Overall, there appears to be a pervasive assumption that competitive manufacturing knowledge can only come from academically advanced personnel (e.g. Mody, 1989). Much of current organizational learning thinking has been devoted to workers traditionally thought of as "professionals." Allee (1997) recognizes this "creeping elitism" in conceptualizations of knowledge work, and Collins (1998) also decries the elite nature of the theoretical development on knowledge work and knowledge workers. Even discussions of advanced manufacturing concepts, such as agile/flexible manufacturing (Kidd, 1994) and mass customization (Davis, 1987; Davidson & Davis, 1990; Pine, 1993), tend to focus primarily on the prowess of the design sources of production knowledge.

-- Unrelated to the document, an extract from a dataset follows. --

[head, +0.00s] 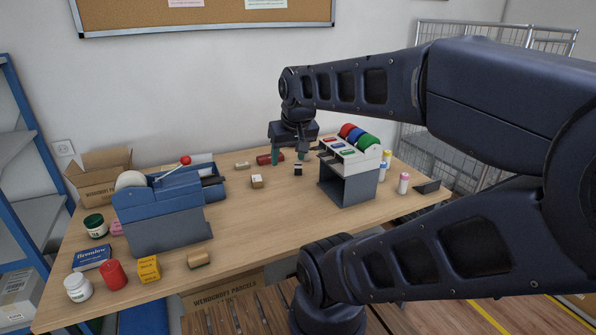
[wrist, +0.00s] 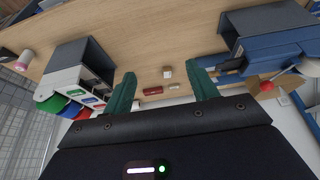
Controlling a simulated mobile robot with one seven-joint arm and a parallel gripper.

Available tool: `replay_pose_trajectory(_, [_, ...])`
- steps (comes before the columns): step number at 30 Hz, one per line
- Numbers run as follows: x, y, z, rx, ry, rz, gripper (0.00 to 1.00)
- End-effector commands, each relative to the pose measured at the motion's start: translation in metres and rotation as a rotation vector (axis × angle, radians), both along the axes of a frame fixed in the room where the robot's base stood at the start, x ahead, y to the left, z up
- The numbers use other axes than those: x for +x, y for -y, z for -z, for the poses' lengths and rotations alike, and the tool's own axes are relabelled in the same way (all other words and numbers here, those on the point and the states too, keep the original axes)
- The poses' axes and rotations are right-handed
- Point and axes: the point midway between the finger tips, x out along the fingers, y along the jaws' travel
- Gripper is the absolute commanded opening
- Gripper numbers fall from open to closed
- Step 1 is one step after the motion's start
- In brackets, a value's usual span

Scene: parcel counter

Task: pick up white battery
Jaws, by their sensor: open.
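My gripper (head: 288,154) hangs above the back of the wooden table, its two green fingers apart with nothing held between them. Its fingers also show wide apart in the wrist view (wrist: 165,82). A small dark-and-white block (head: 298,169) stands on the table just below the right finger; I cannot tell whether it is the white battery.
A grey rack with coloured rolls (head: 349,183) stands close to the right of my gripper. A blue-grey dispenser (head: 160,212) stands to the left. A red cylinder (head: 264,159) and a tan piece (head: 242,165) lie near my gripper.

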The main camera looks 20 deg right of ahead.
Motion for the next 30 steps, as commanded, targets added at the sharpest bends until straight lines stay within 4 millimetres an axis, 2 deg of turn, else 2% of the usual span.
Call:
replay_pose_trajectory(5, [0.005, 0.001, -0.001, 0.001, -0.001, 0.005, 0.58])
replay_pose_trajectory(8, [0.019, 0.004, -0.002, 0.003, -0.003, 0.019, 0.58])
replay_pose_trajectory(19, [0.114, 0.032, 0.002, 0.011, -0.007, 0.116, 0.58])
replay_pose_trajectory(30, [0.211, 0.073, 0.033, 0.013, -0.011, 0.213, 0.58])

This paper moves counter to these trends by honoring those who, through heart, soul, and body, conceive, sculpt, and produce our material world; the submission of this paper was inspired by Collins (1998). Thus, I empathize with Jerry Jasinowski of the National Association of Manufacturers when he declares that "...[pundits] said that we had moved into the post-industrial age, that it was time to abandon manufacturing and embrace services as the nation's economic salvation. This was to be an age where making things, manufacturing, no longer would count for much" (Jasinowski, 1995). Manufacturing still matters and still warrants the kind of critical analysis presented here.

Product Creation Versus Knowledge Development: A Conflict In Manufacturing

Motivating this analysis is the difficult struggle between abstract knowledge and concrete products. Traditionally, manufacturing has consisted of a production workforce which need only worry about adhering to strict commands. Both academia and industry have increasingly recognized over the past few decades that this model is insufficient for global competition in a dynamically changing market and technological environment (Wheelwright, 1987; Hayes, et al. 1988). The emphasis on quality circles, total quality management, continuous improvement, and worker empowerment has released some expressive and innovative potential, but it has generally not relieved production workers of many of the exigencies of making products. The conflict between creating products and developing knowledge in manufacturing companies appears unavoidable.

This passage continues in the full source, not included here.